The first screen presents a landing jetty located before an expansive hotel. Here, you’ll need to search the cluttered wooden platform, small stretch of beach and the hotel’s front. Too big to fit on the one screen, you can scroll your point of view around to take the location in sections. This will help as you search feverously for such vital items as sun cream, a bra, and a small collection of empty bottles.

It starts simplistic, and though a change of tone would make for a more interesting read, you’re not getting one. There’s an ever-present time limit enforced and if you decide that random screen stabbings would be more productive than actually searching for the treasured items you seek, then you're penalised by having a sliver of this time evaporate. This would be quite the penalty if the time limit was small enough to cause panic; it’s not. You have fifteen minutes to complete each stage, which each take approximately three or four to normally polish off. There’s often special stipulations to meet, which does go some way into mixing things up. In this first stage, you need to load a camera with film, which amounts to finding a roll of film tucked beneath the aquaplane’s window and dragging it onto the camera sitting precariously at the lip of the rickety wooden jetty.

Other stages present the same general idea with differing ways to accomplish it. Some levels show you a monotone picture of the objects you seek, and ask you to search for their likeness, while others might present a drip feed of clues and ask you to figure out what the game wants you to find. Some drape the screen in darkness and your viewpoint is substituted with a flashlight beam, and some call out what you need to find in selective batches. The weakest version is where instead of any kind of visual prompt, you’re given a sound effect and asked to link the item with the noise. Sometimes, this works fine, but not when something like a trumpet is given a noise like a saw cutting wood when there’s also a saw sitting smugly on screen.

The kooky plot keeps the locations changing, but there’s a lot of taking in the same sights over and over again. Appreciated touches like each level concealing a hidden sun template that, when discovered, offers a stock of hints, such as highlighting a hidden object or freezing your over-generous clock, suffer from this. The sun’s location never changes so once you’ve found it in one hot-spot, you’re free to stock up on helping hands every time you revisit the cracked location. Which will be a lot.

You’re taken from messy museums to crumbling Aztec ruins to guerrilla outposts complete with unguarded machine gun nests. The cast do their best to provide tenuous links along the way, but some way into the game, the writers obviously concluded that trying to keep a serious narrative running would be pointless. It would be, especially on top of being told in-game that you can continue no further with your adventure until you retrieve a seriously soggy muffin form the aquatic depths while partaking in a romantic deep sea dive, allowing the google-loving professor of history to be kidnapped from your boat. By villains who can, apparently, teleport at will.

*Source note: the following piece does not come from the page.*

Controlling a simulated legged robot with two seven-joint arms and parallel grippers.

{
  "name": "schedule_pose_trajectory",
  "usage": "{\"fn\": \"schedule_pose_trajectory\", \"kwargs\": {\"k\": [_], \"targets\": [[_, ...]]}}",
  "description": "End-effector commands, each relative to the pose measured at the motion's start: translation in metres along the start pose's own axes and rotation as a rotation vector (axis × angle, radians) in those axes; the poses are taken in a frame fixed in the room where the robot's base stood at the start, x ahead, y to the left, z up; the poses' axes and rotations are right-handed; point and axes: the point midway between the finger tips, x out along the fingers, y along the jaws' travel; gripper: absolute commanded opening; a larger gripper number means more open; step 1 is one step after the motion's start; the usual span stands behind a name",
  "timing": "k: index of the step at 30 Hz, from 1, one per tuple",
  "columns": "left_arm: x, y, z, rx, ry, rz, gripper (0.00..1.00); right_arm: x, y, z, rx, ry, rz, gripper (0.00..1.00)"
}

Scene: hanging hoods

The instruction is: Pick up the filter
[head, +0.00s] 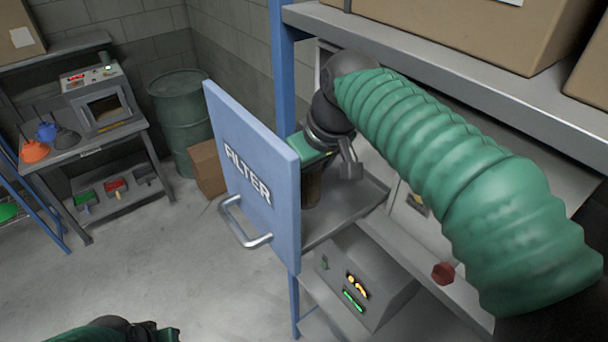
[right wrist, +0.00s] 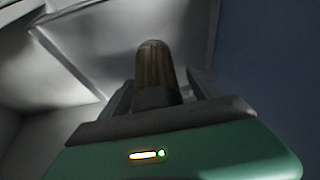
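The filter (right wrist: 155,70) is a brownish, ribbed cylinder with a grey base in the right wrist view. In the head view a dark part of it (head: 312,188) shows inside the pulled-out drawer, behind the blue front panel marked FILTER (head: 250,170). My right gripper (head: 318,168) is at the filter in the drawer, partly hidden by the panel. Its two fingers (right wrist: 158,92) stand on either side of the filter, with narrow gaps that look clear, so it appears open around it. My left gripper (head: 150,331) is at the bottom edge, mostly cut off.
The drawer tray (head: 345,215) hangs out from a blue-posted shelf (head: 430,55) with boxes above. A grey control box (head: 362,280) is below it. A bench (head: 100,150), a green barrel (head: 182,110) and a carton (head: 207,168) stand behind. The floor at left is clear.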

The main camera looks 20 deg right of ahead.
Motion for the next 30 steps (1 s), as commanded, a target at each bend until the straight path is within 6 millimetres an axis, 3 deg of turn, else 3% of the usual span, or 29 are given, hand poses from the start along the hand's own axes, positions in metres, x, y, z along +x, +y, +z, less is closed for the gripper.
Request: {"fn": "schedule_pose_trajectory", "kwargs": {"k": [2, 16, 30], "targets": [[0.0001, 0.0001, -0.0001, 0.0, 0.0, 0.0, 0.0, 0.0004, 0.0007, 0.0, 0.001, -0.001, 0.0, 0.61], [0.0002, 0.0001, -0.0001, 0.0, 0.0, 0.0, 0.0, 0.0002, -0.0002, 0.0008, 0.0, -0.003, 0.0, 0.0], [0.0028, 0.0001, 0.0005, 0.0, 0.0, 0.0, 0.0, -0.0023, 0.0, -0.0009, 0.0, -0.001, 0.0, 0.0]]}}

Stages see you try and free inept police officers after they lock themselves in jail by collecting a series of items he tries to combine into a means of escape (including his homemade bomb constructed mainly out of pickles) or helping Deanfield collect her scattered underwear from a hotel room. These sections are played out with photographs of actors that probably didn’t know just how stupid they were about to be made to look, but the goofy spin is often appreciated.

Mystery Stories’ biggest problem is how it seems to want you to believe it’s something more than a game that presents you with a cluttered room then asks you to point out semi-hidden items with your stylus because, as far as games of this ilk go, this title is a competent and sometimes enjoyable take. The story mode never seems to end and its lifespan is constantly and artificially extended with ceaseless reliance on recycling old haunts, begrudgingly taking you to new locations only when it really, really has to. It’s not going to be a game you sit down for marathon sittings, but for something you can whittle away a few minutes on without needing to ever really turn your brain on for, it’s perfect. But the bottom line is that it’s a game about finding hair brushes and boots in a jumbled screen full of junk and even though it does a competent job at being a game about finding hair brushes and boots in a jumbled screen full of junk, there’s only so many times you can stare at the screen in the desperate search of a tea cup before you need to stop and re-evaluate your life.